14. But even if we were to find that conservatory orders were available to the applicant, we would not grant a remedy in his favour in the circumstances of this application, for two reasons.
15. The first is that the applicant has not satisfied us that he has a bona fide intended appeal. At the heart of the applicant’s intended appeal is the question whether the High Court can review or vary a decision of this Court. It is clear to us beyond contestation that by dint of the hierarchy of our courts as ordained by the Constitution, the High Court has no jurisdiction to review or vary orders of the Court of Appeal. A party who is not able to meet the timelines set by this Court or by the Court of Appeal Rules has a clear remedy under rule 4 of the Court of Appeal Rules. There is no occasion for recourse to the High Court to vary an order of this Court.

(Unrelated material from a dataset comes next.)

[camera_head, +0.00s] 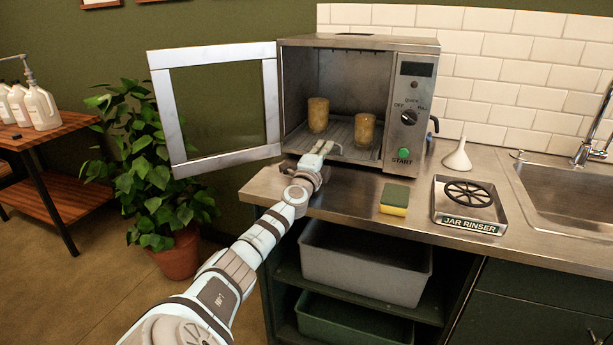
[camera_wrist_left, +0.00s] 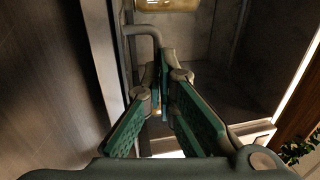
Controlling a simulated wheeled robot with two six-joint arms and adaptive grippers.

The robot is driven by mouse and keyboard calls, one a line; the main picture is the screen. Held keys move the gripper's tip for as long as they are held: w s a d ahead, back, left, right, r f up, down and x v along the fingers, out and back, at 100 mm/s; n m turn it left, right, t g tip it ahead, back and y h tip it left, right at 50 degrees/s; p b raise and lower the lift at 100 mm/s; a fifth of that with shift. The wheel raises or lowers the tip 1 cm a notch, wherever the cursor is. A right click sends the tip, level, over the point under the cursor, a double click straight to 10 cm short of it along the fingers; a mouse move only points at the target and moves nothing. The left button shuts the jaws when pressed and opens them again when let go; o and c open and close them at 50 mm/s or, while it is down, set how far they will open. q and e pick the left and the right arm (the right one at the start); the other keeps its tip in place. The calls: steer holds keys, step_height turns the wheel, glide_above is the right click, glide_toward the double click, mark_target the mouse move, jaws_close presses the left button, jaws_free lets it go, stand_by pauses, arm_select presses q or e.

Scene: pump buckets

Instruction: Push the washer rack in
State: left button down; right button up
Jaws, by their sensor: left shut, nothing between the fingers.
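The washer (camera_head: 360,42) is a steel box on the counter with its framed glass door (camera_head: 218,105) swung open to the left. Its wire rack (camera_head: 345,131) lies inside at the bottom and carries two amber jars, one at the left (camera_head: 318,114) and one at the right (camera_head: 364,131). My left gripper (camera_head: 325,147) is at the front of the opening, by the rack's front edge. It is shut and empty; in the wrist view its fingers (camera_wrist_left: 164,85) point into the washer. I cannot tell whether they touch the rack. My right gripper is not in view.
A yellow-green sponge (camera_head: 394,199), a jar rinser (camera_head: 468,205) and a white funnel (camera_head: 458,155) stand on the counter right of my arm. A sink (camera_head: 567,190) is farther right. Below are grey (camera_head: 365,264) and green bins. A potted plant (camera_head: 150,170) stands left.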

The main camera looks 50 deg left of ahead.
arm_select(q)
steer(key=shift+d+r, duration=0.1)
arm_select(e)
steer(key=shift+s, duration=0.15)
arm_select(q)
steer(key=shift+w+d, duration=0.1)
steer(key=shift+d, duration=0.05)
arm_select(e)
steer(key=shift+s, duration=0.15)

16. Secondly, we are equally satisfied that by his own conduct, the applicant does not merit the remedy sought. The High Court and this Court have separately granted him orders of stay of execution on conditions which he has not fulfilled. He is now making a third stab at the same remedy, having failed twice to honour the conditions upon which that remedy was granted to him.
17. For the foregoing reasons we find no merit in this application and the same is hereby dismissed with costs to the respondent. It is so ordered.
DATED AND DELIVERED AT NAIROBI THIS 11TH DAY OF JULY 2025. K. M’INOTIJUDGE OF APPEAL.........................................MUMBI NGUGIJUDGE OF APPEAL.........................................K. A. ACHODEJUDGE OF APPEALI certify that this is a true copy of the original.Signed.DEPUTY REGISTRAR.